For those considering consolidation strategies at universities, if you have been involved or will be involved in planning or implementing such an initiative, here are classic pitfalls that others have encountered. That is, here is what not to do if you lead initiatives designed to optimize resources by bringing together people who have similar jobs or roles.
1. Don’t use the words: consolidate, centralize, reorganize, or restructure.
These titles and their related approaches immediately provoke reactions from the people impacted, leading many to resist this effort from the outset. Our brains are constantly on alert to scan the environment for threats, and you unintentionally signaled “code red.”
2. Don’t overlook the local expertise or relationships people have built.
Stakeholders in the distributed units have been accustomed to having responsive support nearby. They fear losing this timely assistance. Also, remember that the relationships formed over the years between the faculty and staff have sometimes created deep connections. This project threatens to disrupt this familiarity, and this will often create push-back.
3. Don’t have a few people determine how best to reorganize
Leadership may decide that aligning services and resources is a strategy they believe will help optimize the overall spend, which is their prerogative. The process will not go well or be embraced if only a few people design the plan and then communicate this via a directive. Taking a more unilateral approach will surely rile up a number of people who are on the receiving end.
4. Don’t start with a lack of clarity on the purpose or goal(s)
Determine the purpose or goal(s) associated with this undertaking so you can share this in ways that will help others understand and ideally support the initiative. It will be important at this stage to be clear about the impact on people and whether there will be reductions in staffing as this rolls out.
Some sponsors have been able to share at the outset that this will not result in layoffs. Other leaders have been able to share that whatever reductions will take place will be through attrition over time. In some cases there is a need to reduce the costs, and this will lead to staff reductions. Being transparent is critical to the credibility of those leading this change.
5. Just because people are nodding, don’t think you have their support.

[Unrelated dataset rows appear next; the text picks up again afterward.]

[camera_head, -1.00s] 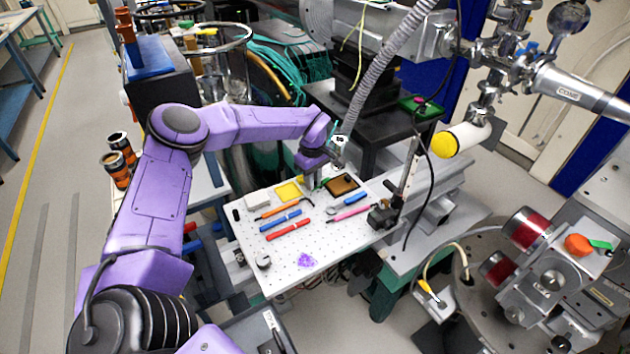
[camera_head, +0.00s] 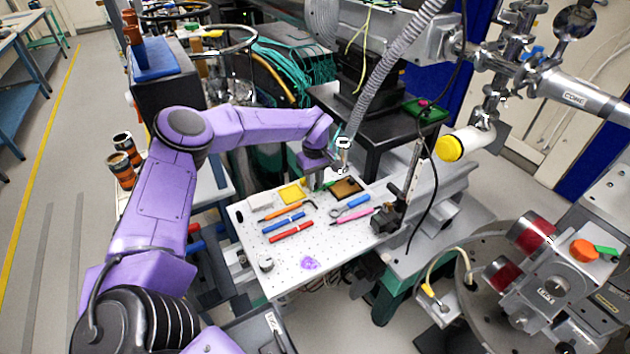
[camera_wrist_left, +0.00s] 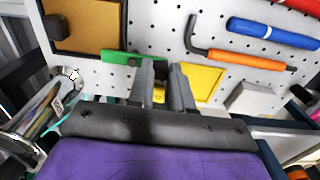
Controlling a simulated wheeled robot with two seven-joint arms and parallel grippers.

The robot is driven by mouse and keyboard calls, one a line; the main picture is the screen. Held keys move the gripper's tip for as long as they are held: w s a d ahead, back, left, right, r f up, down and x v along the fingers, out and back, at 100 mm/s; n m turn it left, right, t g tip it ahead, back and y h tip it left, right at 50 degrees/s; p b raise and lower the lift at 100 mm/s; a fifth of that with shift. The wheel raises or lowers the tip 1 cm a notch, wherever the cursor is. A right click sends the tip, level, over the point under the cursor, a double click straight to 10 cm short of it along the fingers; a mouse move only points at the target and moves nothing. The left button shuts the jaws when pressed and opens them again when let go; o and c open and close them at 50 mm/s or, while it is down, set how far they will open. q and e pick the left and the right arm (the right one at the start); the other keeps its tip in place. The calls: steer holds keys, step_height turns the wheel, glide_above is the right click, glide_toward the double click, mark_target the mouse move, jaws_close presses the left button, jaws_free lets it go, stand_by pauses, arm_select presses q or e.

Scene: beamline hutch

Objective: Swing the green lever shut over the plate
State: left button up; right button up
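The brown plate (camera_head: 347,188) with a dark frame lies at the far side of the white perforated board (camera_head: 290,258). In the left wrist view the plate (camera_wrist_left: 92,25) is at the upper left. The green lever (camera_wrist_left: 119,58) lies along the plate's edge, beside the plate rather than over it. My left gripper (camera_head: 319,187) points down at the board beside the plate. In the left wrist view its fingers (camera_wrist_left: 164,72) stand a little apart, close to the lever's end. I cannot tell whether they touch it. My right gripper is not in view.
A yellow square (camera_head: 291,194) and a pale block (camera_head: 260,200) lie left of the gripper. An orange hex key (camera_head: 283,211), blue pen (camera_head: 284,221), red pen (camera_head: 291,232) and pink tool (camera_head: 351,216) lie nearer. A black device (camera_head: 388,217) stands at the board's right edge.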

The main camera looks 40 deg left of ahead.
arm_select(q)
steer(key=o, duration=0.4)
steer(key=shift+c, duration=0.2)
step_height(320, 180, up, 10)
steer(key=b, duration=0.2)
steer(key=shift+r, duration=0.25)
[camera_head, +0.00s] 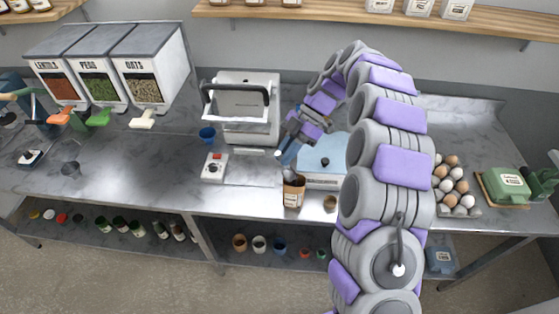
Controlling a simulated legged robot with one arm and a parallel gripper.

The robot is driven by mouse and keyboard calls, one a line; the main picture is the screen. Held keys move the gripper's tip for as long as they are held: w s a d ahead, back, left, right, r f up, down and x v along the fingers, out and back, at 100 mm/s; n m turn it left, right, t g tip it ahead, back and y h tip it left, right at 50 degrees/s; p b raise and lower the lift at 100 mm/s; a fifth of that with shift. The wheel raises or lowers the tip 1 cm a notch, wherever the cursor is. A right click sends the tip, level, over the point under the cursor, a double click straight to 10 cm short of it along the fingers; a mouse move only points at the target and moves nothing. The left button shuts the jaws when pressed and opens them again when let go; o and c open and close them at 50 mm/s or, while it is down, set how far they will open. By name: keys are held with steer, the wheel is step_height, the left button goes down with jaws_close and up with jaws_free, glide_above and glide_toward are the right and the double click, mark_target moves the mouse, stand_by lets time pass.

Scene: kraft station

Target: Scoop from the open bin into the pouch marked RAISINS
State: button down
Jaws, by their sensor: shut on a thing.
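My gripper (292,140) is at the end of my grey and purple arm, above the middle of the steel bench. It is shut on a blue-handled scoop (287,155) that points down. The scoop's dark head shows at the mouth of a brown kraft pouch (293,194); I cannot tell whether it is inside or just above. The pouch stands upright near the bench's front edge, with a white label too small to read. I see no clearly open bin.
Lentils, peas and oats bins (148,65) stand at the back left. A grey press-like machine (246,112), blue cup (207,134) and white switch box (214,167) are left of the pouch. An egg tray (457,187) and green box (507,184) are right.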

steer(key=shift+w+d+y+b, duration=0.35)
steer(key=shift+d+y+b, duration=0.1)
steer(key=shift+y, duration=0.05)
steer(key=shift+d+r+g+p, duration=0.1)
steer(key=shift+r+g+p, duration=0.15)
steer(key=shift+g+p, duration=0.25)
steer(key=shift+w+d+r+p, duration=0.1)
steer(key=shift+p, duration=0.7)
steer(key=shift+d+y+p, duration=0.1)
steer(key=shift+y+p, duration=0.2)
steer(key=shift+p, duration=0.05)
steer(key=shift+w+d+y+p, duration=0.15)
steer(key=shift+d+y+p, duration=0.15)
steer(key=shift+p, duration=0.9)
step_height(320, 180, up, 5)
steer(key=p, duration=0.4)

As a Provost shared with the Dean’s Council that they would consolidate all the units across the university, everyone appeared to be nodding in support. Keep in mind that it is the perfunctory nod. You’ve seen it and sometimes repeat it to yourself, “yeah sure we’ve heard this before.” This mild expression of acknowledgement should not be mistaken for their support. These local leaders will hear from their staff and faculty about why this is a bad idea. The defenders of the current state will share how key people are going to leave or never be seen again as they get absorbed into the amorphous central organization, along with how unresponsive the new organization will be. The list of genuine and imagined concerns will go on and become a campaign to undermine these consolidation strategies at universities.
6. Money does matter in the end
Keep your eye on who has the resources, how the costs and potential benefits will rebound to whose benefit, and what the financial goal or structure will be. One early objective was to optimize the overall spend. How will this be accomplished? Will there be winners and losers?
Next week
Stay tuned, as next week we’ll offer ideas on how to enhance the likelihood that consolidation strategies at universities will lead to a more integrated and effective aggregated organization.

On initiatives like this you have witnessed, what do you think contributed most to the difficulties encountered?
- Using words like consolidate, centralize, reorganize, or restructure
- Overlooking the local expertise or relationships people have built
- Having too few people determine how best to reorganize
- Lack of clarity or compelling purpose or goal(s)
- People were nodding as if they supported, yet you didn’t have their support
- Money does matter in the end, and the funding was an issue
Last week, we asked about your biggest need when you think about what you can stop and start as an organization at this time.
- 35% said the ability to focus on the most strategic and value-add.
- 24% said a better process for stopping things.
- 22% said the ability to say “no” to new incoming work.
- 20% said prioritization of existing work.

These four choices are largely different ways of approaching the same concern: focusing on the most strategic and value-add. If you feel you or your organization could be doing this better, pick the place to start where there would be the most significant impact: limiting incoming work, prioritizing existing work, or stopping initiatives of limited value.